## YOUR GOAL
Repeat each line exactly as it is written.

++++ DATA ++++

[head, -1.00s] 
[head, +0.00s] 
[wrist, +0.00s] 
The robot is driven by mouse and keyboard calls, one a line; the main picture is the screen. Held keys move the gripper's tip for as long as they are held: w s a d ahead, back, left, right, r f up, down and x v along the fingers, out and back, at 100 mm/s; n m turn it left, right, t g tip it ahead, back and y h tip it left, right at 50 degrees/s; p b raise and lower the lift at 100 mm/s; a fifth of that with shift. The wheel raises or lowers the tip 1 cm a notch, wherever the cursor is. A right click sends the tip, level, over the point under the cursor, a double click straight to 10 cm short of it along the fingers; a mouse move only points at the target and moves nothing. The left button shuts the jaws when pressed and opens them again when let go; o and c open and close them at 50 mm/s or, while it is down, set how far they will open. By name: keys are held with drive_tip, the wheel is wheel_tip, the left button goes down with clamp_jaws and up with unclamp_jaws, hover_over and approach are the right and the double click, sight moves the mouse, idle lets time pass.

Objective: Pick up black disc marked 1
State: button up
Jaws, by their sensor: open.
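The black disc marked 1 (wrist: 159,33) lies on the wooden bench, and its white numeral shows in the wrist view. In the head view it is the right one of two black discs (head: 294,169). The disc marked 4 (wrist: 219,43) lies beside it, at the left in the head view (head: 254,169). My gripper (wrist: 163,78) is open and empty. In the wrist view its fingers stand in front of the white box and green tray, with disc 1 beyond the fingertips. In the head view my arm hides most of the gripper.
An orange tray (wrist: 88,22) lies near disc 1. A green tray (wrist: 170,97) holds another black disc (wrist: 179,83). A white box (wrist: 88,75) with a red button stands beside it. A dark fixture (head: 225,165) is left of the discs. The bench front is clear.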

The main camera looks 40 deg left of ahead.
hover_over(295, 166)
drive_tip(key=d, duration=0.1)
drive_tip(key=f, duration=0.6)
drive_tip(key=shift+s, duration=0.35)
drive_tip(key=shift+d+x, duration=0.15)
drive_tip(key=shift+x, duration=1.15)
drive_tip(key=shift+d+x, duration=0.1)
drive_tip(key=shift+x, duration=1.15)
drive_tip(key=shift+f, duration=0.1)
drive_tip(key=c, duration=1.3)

++++

## WRITTEN SOLUTION
[head, -1.00s] 
[head, +0.00s] 
[wrist, +0.00s] 
The robot is driven by mouse and keyboard calls, one a line; the main picture is the screen. Held keys move the gripper's tip for as long as they are held: w s a d ahead, back, left, right, r f up, down and x v along the fingers, out and back, at 100 mm/s; n m turn it left, right, t g tip it ahead, back and y h tip it left, right at 50 degrees/s; p b raise and lower the lift at 100 mm/s; a fifth of that with shift. The wheel raises or lowers the tip 1 cm a notch, wherever the cursor is. A right click sends the tip, level, over the point under the cursor, a double click straight to 10 cm short of it along the fingers; a mouse move only points at the target and moves nothing. The left button shuts the jaws when pressed and opens them again when let go; o and c open and close them at 50 mm/s or, while it is down, set how far they will open. By name: keys are held with drive_tip, the wheel is wheel_tip, the left button goes down with clamp_jaws and up with unclamp_jaws, hover_over and approach are the right and the double click, sight moves the mouse, idle lets time pass.

Objective: Pick up black disc marked 1
State: button up
Jaws, by their sensor: open.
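The black disc marked 1 (wrist: 159,33) lies on the wooden bench, and its white numeral shows in the wrist view. In the head view it is the right one of two black discs (head: 294,169). The disc marked 4 (wrist: 219,43) lies beside it, at the left in the head view (head: 254,169). My gripper (wrist: 163,78) is open and empty. In the wrist view its fingers stand in front of the white box and green tray, with disc 1 beyond the fingertips. In the head view my arm hides most of the gripper.
An orange tray (wrist: 88,22) lies near disc 1. A green tray (wrist: 170,97) holds another black disc (wrist: 179,83). A white box (wrist: 88,75) with a red button stands beside it. A dark fixture (head: 225,165) is left of the discs. The bench front is clear.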

The main camera looks 40 deg left of ahead.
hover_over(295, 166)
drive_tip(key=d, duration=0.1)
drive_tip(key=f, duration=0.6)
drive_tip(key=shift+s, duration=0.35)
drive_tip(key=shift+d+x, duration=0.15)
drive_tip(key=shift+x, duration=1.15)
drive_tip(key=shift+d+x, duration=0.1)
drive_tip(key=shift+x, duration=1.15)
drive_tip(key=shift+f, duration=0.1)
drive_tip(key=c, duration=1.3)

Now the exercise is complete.